In the two graphs below we can see the relationship between life expectancy and GDP per capita in the countries of the world. The left graph whos GDP in absolute numbers, and in the natural logarithm to the right. I have also drawn lines that show roughly the moving average (the parentheses that start with lowess
in the code.
quietly twoway (scatter wdi_lifexp gle_rgdpc) (lowess wdi_lifexp gle_rgdpc), name(graph_normal, replace)
quietly twoway (scatter wdi_lifexp ln_gdpc) (lowess wdi_lifexp ln_gdpc), name(graph_log, replace)
graph combine graph_normal graph_log
The relationship between life expectancy and GDP per capita is non-linear and diminishing. The relationship between life expectancy and the natural logarithm of GDP per capita is however linear. This means that we get less and less effect of increasing a countries GDP per capita with a fixed sum, for instance 1000 dollars. But an increase in percent, for instance a doubling, has similar effects all over the scale (which we can see on the right). Of course, doubling the GDP of Monaco is much more "expensive" than doubling the GDP of a poorer country. THe variable to the right will be better suited for regression analysis.

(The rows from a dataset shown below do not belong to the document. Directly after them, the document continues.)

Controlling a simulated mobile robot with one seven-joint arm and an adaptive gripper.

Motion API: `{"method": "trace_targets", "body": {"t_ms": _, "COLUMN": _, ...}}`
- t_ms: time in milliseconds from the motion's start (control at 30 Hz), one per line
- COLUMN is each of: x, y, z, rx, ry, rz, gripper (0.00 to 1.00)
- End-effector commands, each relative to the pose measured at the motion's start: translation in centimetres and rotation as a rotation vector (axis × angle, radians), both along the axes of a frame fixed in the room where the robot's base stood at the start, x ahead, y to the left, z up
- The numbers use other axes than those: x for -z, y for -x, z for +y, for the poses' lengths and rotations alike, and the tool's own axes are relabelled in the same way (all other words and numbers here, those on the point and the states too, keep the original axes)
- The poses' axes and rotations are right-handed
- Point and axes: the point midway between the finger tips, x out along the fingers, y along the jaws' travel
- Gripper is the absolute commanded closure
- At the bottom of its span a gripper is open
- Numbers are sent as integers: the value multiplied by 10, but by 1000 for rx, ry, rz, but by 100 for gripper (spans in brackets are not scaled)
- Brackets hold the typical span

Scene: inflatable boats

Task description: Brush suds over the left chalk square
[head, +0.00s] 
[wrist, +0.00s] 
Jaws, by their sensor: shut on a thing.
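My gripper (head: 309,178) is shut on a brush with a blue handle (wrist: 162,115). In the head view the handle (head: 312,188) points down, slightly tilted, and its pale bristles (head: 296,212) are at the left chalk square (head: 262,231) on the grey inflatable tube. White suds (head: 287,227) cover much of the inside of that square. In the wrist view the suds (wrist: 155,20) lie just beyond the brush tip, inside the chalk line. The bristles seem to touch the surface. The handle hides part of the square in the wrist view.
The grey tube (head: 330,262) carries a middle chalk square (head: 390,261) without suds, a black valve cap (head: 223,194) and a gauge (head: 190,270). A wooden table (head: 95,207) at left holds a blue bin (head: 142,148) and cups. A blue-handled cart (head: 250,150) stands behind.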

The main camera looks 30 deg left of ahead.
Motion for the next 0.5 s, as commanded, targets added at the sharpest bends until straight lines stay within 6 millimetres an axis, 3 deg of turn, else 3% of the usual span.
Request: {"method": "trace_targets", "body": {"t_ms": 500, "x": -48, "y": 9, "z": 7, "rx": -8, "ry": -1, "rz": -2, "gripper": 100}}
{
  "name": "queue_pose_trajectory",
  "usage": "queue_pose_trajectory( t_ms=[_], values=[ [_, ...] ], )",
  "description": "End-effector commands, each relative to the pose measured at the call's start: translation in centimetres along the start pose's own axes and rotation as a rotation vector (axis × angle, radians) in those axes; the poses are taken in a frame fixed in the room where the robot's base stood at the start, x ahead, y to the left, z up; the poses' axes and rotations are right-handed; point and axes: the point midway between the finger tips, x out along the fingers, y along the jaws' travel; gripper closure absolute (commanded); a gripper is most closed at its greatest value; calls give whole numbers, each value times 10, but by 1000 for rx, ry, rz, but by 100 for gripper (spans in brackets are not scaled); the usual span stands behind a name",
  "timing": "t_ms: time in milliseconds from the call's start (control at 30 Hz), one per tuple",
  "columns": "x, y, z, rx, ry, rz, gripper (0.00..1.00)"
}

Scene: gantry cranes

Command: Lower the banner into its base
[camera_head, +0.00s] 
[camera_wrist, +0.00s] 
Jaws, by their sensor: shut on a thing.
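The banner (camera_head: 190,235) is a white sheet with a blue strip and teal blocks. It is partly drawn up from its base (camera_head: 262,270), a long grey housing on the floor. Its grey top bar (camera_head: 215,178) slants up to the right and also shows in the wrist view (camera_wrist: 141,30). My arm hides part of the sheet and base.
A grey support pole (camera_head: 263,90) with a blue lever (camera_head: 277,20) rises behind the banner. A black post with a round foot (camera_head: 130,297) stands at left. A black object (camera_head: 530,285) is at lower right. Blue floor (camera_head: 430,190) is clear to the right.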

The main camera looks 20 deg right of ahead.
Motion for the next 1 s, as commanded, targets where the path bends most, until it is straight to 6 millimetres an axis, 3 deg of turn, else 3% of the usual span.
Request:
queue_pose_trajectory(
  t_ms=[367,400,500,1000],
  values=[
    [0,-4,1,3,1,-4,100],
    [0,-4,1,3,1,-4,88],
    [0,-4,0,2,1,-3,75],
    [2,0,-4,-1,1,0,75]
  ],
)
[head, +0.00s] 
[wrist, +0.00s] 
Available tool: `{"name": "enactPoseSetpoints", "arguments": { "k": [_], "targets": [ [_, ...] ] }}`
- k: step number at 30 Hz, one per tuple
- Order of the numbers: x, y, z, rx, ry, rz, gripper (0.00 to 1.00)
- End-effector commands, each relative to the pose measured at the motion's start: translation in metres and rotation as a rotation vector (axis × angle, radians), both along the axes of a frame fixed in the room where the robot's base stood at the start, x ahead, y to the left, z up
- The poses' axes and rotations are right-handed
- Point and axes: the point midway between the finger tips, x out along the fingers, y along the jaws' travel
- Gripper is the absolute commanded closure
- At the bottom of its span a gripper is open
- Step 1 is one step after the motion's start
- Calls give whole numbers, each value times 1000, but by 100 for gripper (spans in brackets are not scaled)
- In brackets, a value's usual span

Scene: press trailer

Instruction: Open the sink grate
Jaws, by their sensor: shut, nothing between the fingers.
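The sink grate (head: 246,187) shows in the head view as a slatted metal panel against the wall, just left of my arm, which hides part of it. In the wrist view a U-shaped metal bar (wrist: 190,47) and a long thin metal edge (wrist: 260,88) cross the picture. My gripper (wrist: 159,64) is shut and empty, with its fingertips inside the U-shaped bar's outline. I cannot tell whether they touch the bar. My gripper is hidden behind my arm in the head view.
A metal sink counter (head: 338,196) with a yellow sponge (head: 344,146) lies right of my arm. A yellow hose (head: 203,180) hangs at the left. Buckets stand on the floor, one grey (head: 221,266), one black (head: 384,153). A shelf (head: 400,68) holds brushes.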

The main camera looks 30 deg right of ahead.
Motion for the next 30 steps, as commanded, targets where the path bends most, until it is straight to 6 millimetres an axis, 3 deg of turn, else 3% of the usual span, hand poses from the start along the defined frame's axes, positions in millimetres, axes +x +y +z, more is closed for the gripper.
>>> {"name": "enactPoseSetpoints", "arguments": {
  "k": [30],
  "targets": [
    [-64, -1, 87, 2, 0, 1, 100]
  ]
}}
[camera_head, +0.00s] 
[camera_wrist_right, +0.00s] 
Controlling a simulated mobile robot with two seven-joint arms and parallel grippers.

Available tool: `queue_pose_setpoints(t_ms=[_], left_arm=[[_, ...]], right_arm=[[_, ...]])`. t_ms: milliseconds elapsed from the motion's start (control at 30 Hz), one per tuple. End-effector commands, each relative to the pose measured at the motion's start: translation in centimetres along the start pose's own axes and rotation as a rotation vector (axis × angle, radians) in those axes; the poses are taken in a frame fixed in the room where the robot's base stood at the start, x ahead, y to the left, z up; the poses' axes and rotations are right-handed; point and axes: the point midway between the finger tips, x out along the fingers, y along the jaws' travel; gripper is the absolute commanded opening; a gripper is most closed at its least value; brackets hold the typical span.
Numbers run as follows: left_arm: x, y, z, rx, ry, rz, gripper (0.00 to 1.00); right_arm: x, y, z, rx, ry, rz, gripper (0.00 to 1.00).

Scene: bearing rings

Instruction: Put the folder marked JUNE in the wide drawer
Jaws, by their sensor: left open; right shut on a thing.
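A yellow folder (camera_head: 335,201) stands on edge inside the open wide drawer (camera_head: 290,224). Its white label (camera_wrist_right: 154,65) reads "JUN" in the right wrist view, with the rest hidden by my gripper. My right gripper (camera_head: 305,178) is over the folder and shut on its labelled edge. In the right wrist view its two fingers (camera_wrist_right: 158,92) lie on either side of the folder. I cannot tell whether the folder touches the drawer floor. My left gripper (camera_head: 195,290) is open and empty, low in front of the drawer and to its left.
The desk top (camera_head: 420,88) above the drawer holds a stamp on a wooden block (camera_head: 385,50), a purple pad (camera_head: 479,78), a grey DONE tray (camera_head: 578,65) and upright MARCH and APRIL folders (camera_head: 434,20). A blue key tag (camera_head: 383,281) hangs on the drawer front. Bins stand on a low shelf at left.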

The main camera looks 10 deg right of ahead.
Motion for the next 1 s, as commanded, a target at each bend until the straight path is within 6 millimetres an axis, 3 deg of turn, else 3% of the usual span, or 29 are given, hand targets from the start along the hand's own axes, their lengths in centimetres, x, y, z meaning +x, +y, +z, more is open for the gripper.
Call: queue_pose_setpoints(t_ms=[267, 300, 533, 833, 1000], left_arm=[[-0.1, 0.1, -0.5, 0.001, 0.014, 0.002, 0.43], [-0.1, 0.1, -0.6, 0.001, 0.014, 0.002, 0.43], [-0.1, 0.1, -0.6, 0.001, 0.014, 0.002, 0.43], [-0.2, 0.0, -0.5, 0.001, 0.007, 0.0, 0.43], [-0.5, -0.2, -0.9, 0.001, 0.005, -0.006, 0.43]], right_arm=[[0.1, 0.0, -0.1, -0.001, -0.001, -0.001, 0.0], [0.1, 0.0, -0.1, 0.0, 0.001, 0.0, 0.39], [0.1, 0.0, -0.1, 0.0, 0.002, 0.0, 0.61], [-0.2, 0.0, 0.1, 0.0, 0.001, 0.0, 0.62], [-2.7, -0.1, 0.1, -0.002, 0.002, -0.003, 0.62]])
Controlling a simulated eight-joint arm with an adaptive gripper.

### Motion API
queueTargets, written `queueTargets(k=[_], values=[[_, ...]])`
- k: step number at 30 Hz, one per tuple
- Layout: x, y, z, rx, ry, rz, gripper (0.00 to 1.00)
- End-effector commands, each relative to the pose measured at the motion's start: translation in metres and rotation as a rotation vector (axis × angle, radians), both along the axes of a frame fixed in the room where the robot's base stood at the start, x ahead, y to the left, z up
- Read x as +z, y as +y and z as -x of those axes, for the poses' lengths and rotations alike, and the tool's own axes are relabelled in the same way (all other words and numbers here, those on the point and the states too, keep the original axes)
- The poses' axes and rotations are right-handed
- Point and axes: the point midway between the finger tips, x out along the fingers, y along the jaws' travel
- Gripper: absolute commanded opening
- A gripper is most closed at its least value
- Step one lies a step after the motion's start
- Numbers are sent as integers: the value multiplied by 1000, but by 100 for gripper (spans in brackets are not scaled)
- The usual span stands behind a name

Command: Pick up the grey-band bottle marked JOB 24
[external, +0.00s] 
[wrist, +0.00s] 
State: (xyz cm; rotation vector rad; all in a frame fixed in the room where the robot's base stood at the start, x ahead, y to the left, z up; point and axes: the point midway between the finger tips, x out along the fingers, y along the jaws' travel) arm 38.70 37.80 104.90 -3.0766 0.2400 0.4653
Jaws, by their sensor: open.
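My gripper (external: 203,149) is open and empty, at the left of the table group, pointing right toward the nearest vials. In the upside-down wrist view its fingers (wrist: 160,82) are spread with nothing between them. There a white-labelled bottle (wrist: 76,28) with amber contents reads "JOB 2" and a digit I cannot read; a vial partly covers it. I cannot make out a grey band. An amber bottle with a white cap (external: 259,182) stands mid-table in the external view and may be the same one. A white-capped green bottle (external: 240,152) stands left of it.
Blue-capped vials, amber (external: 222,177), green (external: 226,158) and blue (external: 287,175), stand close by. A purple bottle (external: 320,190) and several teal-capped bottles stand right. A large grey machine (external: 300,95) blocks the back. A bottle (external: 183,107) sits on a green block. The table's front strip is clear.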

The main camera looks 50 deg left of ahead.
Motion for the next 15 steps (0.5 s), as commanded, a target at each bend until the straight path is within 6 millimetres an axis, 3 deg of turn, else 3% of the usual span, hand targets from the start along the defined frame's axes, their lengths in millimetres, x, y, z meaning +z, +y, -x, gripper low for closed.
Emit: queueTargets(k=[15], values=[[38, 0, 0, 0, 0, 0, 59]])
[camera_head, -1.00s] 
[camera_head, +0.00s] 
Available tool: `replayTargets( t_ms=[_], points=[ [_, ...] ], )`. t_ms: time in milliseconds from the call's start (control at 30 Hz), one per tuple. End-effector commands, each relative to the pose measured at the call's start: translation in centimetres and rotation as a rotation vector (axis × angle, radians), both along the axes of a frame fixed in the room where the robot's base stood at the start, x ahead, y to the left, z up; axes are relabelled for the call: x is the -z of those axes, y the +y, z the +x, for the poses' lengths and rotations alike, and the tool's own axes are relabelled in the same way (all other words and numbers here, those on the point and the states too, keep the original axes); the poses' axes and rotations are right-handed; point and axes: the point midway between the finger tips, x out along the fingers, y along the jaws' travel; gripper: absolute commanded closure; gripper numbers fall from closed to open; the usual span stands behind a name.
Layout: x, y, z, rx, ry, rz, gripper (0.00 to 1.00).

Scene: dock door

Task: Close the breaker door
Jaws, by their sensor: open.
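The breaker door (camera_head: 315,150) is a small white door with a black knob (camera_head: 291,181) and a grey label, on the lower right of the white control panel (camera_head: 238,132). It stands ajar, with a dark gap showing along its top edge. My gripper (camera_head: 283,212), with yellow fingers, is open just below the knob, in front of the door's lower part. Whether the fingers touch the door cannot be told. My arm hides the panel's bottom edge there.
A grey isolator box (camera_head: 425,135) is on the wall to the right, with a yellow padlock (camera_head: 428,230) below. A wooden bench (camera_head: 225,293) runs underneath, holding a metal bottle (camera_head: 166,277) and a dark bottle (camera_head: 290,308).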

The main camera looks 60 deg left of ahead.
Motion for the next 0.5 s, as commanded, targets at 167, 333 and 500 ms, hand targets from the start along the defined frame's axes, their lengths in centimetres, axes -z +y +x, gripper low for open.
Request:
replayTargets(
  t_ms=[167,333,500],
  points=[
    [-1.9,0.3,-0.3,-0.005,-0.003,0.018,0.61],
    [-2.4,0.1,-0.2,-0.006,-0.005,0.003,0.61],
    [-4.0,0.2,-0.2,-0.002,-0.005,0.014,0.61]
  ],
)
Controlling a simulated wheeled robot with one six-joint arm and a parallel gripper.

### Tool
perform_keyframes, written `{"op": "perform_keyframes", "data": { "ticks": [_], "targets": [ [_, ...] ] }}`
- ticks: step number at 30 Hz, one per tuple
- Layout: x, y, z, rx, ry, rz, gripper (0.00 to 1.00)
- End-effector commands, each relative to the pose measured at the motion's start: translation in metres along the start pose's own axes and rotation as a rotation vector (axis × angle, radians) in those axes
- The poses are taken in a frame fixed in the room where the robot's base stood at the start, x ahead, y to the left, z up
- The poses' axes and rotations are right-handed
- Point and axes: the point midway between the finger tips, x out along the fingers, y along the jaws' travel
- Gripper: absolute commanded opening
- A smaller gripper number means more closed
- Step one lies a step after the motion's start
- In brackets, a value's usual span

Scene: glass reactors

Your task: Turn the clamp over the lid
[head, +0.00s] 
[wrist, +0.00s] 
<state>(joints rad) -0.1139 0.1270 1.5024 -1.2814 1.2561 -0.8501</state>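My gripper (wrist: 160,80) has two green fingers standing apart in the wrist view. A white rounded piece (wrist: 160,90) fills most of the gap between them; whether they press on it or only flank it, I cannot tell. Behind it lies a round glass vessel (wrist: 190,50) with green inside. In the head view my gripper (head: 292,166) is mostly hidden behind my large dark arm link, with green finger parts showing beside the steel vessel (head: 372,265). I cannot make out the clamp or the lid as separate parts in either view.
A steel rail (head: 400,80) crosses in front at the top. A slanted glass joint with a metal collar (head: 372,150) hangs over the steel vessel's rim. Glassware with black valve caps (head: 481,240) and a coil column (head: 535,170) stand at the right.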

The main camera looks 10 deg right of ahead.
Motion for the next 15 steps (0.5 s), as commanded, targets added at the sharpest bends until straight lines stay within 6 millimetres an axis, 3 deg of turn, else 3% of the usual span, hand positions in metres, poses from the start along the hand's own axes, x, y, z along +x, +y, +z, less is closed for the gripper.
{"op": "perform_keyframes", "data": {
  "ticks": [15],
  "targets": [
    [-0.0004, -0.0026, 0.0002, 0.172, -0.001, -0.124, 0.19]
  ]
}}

Skewed data might be a problem for statistical annalyses, since it gives to much weight to extreme values, and causes the line to fit worse to the big mass of observations.
When the data is skewed in a particular way, and we have many small values but only a few large, logarithmic transformation might be a good option. Especially when we have good reason to believe that the data-generating process is self-reinforcing. Examples are population growth or incomes.
Logarithmic variables can also be used both as dependent and independent variables in regression analyeses. But then they need to be interpreted in a certain way. See a separate guide for that.